When I woke up this morning . . . my heart was full of joy! There was no sadness present.

The smell of my daughter was still in the air when I hopped out of bed. Scents from her childhood hung heavy around me. Johnson’s Baby Shampoo. Applesauce. And, maple syrup. She loved pancakes. I truly expected her to be asleep in the other room.

Hadn’t I just put her to bed? Tucked safely under her Care Bear blanket? Her blond hair spread across the small Sesame Street pillow I’d bought her? I knew when I went into her room a wisp of her hair would be stuck to her cheek because we’d missed the syrup from last night’s dinner.

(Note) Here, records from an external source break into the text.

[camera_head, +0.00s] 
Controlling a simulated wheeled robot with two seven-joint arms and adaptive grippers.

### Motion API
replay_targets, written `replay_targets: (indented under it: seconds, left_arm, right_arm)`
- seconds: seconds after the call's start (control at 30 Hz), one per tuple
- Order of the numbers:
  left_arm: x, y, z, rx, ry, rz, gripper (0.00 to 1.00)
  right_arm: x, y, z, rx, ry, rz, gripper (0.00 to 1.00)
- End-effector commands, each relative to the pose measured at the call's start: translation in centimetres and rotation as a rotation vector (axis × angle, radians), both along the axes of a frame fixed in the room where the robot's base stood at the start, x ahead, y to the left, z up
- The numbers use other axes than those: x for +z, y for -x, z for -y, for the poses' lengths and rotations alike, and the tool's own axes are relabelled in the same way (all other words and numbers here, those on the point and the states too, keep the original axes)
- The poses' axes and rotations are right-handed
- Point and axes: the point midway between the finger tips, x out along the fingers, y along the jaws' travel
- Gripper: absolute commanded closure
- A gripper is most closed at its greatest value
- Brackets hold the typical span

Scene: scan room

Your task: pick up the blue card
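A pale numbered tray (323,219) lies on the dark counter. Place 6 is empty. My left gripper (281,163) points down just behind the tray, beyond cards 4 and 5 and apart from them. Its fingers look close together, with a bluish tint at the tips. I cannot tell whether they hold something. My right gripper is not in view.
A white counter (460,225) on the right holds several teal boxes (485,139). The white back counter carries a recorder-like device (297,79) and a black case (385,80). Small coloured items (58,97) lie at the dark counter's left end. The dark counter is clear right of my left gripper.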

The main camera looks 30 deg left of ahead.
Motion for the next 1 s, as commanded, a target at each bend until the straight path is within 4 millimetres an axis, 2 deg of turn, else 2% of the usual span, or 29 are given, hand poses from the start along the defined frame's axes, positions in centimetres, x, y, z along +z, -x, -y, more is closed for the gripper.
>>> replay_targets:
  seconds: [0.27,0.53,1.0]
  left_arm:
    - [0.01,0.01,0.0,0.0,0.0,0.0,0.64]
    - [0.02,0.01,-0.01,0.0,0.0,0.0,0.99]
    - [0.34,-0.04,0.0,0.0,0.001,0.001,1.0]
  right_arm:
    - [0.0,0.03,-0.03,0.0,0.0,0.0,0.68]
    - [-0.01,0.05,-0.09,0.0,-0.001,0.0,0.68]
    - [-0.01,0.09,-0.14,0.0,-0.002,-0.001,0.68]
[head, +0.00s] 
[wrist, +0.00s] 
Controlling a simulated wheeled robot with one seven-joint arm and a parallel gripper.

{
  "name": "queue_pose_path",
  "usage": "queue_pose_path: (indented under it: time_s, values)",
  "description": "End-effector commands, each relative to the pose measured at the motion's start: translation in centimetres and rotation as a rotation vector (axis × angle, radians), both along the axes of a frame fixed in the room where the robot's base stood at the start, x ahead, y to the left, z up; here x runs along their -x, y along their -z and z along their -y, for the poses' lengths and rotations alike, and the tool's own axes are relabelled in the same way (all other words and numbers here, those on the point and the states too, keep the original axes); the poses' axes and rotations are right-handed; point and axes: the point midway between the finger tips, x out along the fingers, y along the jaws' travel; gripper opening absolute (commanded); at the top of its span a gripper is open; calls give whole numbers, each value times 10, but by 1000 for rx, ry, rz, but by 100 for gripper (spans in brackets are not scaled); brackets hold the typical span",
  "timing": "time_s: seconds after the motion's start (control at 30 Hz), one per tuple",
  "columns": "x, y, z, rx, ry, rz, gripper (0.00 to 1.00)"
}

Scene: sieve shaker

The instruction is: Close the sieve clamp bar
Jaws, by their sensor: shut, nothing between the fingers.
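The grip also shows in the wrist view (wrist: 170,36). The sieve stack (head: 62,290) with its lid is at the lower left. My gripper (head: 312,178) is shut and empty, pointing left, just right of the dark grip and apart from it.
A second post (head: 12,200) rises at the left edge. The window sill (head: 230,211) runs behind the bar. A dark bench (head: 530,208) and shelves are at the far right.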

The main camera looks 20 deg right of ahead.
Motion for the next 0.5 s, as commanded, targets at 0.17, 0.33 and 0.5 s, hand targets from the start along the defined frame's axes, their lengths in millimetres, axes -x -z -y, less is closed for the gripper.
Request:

I couldn’t wait to bury my face in the crook of her neck and just lay there until she woke from her dreams.

My eyes, still blurry from my own deep sleep, could see her bedroom door just across the room. For a moment I felt bad that her room was really a walk in closet because I couldn’t afford a bigger apartment. She’s so small, I thought, and we won’t be here forever. She’s safe. She’s with you. That’s all that matters.

Then the door to her room turned into a framed Matisse print on the wall. I wasn’t in the small apartment in Boston from 1986. It was 2018 and my daughter had been dead for eleven years.

We have dreams of our deceased child. Then there are times when we visit with our child. What I experienced last night was something completely different all together. I travelled in time . . . back to a moment when everything was alright.

In both the dreams of Becca, as well as the visits with her, I am acutely aware of the fact that she is dead. It’s a truth from which there is no escape. Until last night. There is no other answer that I can come up with other than I was able to access the past. I wasn’t burdened with the knowledge of her absence. I was light with the joy of her existence.

When I held her chubby little hand in mine I wasn’t preoccupied in trying to push her death away. I was a twenty one year old momma holding her three year old daughter’s sticky hand. Becca squealed with laughter as I put her palm on my mouth and made noises! She closed her eyes and whipped her head back and I listened to the music of her giggles. Pure delight for us both.

“Again!!” she said . . . over and over. So I did it . . . again and again.

When she got tired, I showered her face with kisses and my baby girl rested her head in the peaceful place on my shoulder. The day was quietly ending. As her breathing deepened and I felt her relax into my body I started to recite the poem she loved to hear every night before bed:

“Wynken, Blynken, and Nod one night . . . sailed off in a wooden shoe . . . sailed on a river of crystal light and into a sea of dew . . . where are you going and what do you wish the old moon asked the three . . . we have come to fish the herring fish that live in this beautiful sea . . . nets of silver and gold have we . . . said Wynken, Blynken, and Nod.”

This is the first time I have been able to get through that bit of verse without stopping after the first sentence because it was just too painful to finish. I’m crying.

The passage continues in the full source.